**Objective:** The listing below begins with the first line you should copy; stop after the line containing "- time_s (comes", and drop every picture.

— start —

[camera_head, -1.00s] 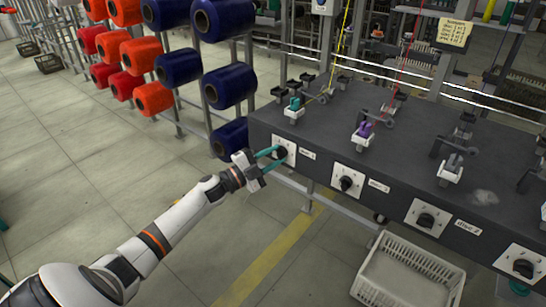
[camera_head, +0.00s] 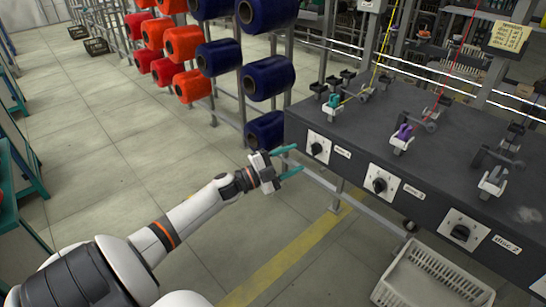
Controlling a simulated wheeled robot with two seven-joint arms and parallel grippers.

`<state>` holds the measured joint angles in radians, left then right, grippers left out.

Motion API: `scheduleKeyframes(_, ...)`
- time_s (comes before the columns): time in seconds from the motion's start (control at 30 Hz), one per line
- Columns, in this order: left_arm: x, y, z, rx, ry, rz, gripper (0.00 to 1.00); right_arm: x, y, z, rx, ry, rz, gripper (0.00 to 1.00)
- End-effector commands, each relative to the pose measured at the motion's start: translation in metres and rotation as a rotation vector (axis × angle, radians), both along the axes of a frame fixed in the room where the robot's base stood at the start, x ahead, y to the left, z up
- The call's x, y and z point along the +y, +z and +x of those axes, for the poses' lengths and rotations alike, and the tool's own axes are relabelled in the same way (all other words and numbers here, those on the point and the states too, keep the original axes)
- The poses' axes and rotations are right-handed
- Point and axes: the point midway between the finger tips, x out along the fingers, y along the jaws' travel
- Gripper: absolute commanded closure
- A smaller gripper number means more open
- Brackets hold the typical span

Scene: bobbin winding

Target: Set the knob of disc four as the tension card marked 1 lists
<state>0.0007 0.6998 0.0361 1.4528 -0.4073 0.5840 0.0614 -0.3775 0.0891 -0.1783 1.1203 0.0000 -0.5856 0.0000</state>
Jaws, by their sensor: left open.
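The leftmost knob (camera_head: 317,149) is black, on a white plate on the front of the dark bench. The small label (camera_head: 343,152) beside it is too blurred to read surely. Its pointer direction is too small to tell. My left gripper (camera_head: 294,160) has two teal fingers, spread and empty, just left of the knob plate and apart from it. A yellowish card (camera_head: 509,37) hangs on the frame at the upper right; its writing is unreadable here. My right gripper is not in view.
More knobs follow to the right, at a middle plate (camera_head: 379,185) and a plate labelled disc 2 (camera_head: 461,232). Tensioners with teal and purple parts stand on the bench top (camera_head: 450,150). A white crate (camera_head: 432,275) sits below. Floor at left is clear.

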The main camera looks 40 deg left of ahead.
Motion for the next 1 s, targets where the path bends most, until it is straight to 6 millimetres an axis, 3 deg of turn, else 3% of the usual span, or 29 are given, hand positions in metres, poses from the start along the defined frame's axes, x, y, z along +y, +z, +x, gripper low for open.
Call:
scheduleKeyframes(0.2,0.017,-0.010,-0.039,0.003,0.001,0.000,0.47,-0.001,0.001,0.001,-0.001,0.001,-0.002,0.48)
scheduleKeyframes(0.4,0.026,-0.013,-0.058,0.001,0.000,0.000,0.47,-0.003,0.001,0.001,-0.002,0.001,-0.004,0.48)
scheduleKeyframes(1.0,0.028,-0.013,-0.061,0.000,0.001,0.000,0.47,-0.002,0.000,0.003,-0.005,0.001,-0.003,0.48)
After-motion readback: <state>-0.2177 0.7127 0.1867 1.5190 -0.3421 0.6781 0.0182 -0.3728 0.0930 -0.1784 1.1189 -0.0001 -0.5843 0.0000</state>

— end —

**Problem solution:**
[camera_head, -1.00s] 
[camera_head, +0.00s] 
Controlling a simulated wheeled robot with two seven-joint arms and parallel grippers.

`<state>` holds the measured joint angles in radians, left then right, grippers left out.

Motion API: `scheduleKeyframes(_, ...)`
- time_s (comes before the columns): time in seconds from the motion's start (control at 30 Hz), one per line

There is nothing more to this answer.